You are judging sound quality with meters and scopes which only tells
part of the story. It's very possible to have a deck that "specs" out
great on an O-scope but sounds inferior to another deck in back to
back comparisons.

The best way to compare decks and tapes is to listen with headphones
and let your ears do the judging. They don't lie- they are highly
tuned analog instruments more sensitive than any meter. And besides,
that's what you listen with, so your ears are the final arbiter.

You are spending a lot of time messing with Wollensak decks- one look
inside at the motor and belt setup shows that deck to be inferior to
an Akai, Sony, Pioneer, GE, JVC. Even a Radio Shack TR-802/803 would
be a better machine overall in my opinion.

I have listened to over a hundred different model numbers and makes so
far and any deck with specs over 15khz top end is a good bet. I can
hear the difference with my own ears between an Akai 83D spec'd at
14khz top end, and the Akai 80-81-82's that spec 15-17khz top end.
You actually don't even need a meter.

One downfall of changing that bias as you do, for more top end, is
that when there is blank spaces at the ends of home made tapes, when
you run it to the end, it won't uniformly erase it anymore. Once in a
while you want the built in erase feature to work, i.e. if you record
a tape and one song gets cut off at end of track 4, you can go back
and just erase that song fragment and have a neat orderly tape without
a cut off song. If you change that bias and seal up the deck, now you
have to take the cover off and reset it, to custom erase parts of the
tape.

If you had a "playback only" deck, then have at it- tweak the bias and
get the added top end. But with STOCK Akai 82D's reaching 19khz in
test, why bother.

My stock decks with un-tweaked stock bias settings, still sound better
than a CD, with more top end resolution than a CD. Reason being there
are no "holes" in analog tape resolution- the comparable "bit rate" of
analog is atomic and molecular, the actual molecules of iron oxide on
the tape are each individually magnetized. In other words, there is
billions or trillions of iron oxide tape molecules each with individua
sound information, passing the tape head per second- while a CD is
limited to 16 bit words, 44khz. This is one reason why going wider
with tape, and faster speeds, yields more resolution. It's the same
as increasing the bit rate and sampling rate of digital.
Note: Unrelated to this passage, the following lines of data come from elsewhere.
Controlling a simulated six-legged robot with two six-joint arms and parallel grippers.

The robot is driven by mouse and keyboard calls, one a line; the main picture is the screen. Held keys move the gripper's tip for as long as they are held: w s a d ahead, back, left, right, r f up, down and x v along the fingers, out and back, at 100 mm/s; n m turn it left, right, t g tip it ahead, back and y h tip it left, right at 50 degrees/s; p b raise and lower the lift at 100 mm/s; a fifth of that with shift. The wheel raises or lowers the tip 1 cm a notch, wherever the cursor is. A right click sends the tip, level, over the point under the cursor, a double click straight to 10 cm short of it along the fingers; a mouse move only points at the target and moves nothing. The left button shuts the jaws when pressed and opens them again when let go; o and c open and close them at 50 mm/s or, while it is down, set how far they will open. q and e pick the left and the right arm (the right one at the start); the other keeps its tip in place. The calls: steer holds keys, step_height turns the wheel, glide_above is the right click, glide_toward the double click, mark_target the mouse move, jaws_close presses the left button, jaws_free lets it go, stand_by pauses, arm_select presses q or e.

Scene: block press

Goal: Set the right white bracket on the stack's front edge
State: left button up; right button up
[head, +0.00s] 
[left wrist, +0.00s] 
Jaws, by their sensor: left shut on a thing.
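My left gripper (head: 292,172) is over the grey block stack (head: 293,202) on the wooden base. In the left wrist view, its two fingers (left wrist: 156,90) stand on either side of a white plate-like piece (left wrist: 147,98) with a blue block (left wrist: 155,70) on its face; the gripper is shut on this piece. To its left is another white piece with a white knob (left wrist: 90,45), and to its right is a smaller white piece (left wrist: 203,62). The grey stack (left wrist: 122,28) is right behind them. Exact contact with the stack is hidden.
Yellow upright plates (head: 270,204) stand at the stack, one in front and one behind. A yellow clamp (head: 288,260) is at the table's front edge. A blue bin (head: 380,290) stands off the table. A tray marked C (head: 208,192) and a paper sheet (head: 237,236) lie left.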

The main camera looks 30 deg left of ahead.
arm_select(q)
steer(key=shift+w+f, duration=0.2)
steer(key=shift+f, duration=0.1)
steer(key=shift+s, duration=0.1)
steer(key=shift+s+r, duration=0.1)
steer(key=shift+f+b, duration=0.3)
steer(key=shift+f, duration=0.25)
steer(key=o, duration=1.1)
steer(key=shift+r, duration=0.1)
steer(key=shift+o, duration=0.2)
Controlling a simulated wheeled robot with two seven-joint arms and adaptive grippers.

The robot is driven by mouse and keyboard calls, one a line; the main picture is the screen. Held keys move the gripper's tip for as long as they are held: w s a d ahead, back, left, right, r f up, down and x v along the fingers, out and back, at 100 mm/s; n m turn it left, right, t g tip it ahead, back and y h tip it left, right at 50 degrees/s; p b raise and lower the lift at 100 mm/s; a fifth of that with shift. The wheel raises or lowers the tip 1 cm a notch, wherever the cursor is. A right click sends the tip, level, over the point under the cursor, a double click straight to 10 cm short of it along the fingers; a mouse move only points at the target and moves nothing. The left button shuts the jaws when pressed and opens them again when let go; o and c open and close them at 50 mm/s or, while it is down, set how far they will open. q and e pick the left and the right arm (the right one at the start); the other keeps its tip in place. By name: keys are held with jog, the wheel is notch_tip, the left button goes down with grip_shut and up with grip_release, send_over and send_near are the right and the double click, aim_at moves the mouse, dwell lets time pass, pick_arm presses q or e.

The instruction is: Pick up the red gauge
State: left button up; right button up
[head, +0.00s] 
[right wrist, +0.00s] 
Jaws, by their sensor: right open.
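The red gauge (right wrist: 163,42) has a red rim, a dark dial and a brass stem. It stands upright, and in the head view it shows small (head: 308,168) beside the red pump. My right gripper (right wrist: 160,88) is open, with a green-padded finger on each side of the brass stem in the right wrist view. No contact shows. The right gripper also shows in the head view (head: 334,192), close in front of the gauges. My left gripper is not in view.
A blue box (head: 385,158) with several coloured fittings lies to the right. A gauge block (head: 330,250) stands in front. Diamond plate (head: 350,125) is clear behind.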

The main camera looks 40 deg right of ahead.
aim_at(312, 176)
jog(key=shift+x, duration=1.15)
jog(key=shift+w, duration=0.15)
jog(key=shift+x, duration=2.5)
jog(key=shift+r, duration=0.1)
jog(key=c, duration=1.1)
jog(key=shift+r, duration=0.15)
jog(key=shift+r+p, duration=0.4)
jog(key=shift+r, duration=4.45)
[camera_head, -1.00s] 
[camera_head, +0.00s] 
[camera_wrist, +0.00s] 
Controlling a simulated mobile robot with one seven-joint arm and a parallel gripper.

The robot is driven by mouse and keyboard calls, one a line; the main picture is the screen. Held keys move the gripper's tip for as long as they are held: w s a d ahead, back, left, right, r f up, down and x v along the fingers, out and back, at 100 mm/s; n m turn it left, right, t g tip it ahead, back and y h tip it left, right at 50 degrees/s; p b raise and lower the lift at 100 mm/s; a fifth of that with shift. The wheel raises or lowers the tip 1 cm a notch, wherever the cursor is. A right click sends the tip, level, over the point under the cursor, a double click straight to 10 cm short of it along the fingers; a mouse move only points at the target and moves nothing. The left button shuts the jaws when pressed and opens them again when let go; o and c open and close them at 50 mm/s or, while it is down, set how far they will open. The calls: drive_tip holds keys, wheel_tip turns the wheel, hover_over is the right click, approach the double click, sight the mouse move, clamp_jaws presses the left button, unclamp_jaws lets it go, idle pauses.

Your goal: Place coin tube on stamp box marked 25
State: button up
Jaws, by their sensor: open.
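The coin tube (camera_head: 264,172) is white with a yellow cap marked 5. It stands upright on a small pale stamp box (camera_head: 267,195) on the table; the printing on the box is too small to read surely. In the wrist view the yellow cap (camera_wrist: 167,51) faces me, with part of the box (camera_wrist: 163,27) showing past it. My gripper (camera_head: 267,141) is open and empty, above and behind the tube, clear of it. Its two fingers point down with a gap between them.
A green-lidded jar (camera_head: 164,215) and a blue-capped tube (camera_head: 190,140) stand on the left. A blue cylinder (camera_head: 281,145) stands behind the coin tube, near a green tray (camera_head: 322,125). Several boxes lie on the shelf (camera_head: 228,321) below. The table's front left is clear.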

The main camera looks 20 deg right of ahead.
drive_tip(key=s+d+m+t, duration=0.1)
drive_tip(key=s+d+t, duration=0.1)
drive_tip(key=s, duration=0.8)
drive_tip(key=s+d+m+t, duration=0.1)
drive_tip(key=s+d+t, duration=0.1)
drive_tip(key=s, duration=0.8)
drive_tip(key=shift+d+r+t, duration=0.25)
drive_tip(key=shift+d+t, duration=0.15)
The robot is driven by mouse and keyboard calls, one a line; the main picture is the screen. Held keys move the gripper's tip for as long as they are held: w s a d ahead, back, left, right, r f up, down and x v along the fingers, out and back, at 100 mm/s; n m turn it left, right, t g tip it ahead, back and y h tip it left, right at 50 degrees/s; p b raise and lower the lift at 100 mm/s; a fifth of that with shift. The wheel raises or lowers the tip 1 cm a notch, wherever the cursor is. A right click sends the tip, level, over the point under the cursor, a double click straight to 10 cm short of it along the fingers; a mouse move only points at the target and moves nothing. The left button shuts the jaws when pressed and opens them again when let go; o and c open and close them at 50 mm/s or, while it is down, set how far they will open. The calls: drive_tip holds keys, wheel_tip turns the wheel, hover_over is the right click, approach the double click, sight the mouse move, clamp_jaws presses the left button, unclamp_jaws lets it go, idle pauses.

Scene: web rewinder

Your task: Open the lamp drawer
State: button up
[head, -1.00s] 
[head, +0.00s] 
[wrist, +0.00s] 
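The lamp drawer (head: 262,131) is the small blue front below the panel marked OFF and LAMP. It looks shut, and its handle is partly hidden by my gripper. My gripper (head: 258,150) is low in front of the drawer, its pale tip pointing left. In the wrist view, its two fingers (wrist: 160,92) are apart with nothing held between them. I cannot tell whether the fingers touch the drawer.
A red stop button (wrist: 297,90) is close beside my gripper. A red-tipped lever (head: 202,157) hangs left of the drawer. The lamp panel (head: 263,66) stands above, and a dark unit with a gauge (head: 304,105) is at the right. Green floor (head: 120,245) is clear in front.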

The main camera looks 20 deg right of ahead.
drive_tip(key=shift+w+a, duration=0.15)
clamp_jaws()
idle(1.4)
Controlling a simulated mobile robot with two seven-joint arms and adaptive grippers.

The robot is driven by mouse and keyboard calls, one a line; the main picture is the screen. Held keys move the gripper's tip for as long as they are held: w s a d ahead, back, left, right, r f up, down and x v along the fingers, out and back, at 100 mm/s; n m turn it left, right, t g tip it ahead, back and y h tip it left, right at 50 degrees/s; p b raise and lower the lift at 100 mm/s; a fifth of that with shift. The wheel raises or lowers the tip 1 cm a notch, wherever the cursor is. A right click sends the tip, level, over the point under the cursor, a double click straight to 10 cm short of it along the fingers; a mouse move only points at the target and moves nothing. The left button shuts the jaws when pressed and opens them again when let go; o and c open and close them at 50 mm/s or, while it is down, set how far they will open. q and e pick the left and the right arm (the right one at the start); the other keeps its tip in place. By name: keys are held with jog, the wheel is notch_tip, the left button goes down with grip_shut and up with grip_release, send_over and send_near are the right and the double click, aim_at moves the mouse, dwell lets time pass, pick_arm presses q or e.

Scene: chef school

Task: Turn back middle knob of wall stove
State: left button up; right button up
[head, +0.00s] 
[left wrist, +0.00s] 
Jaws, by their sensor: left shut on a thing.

If you want a real eye-opener for 8-track cart sound, get an Akai
1800SD reel/8-track combo, and set the speed to "high", it then runs
the 8-track side at 7.5 IPS in the unit. Use an EQ to bump up the
bottom end, and record a few tapes on it. No amount of bias adjusting
can match simply running the tape 2X faster. The results are stunning.
Of course 90 minute blanks then only last 45 minutes.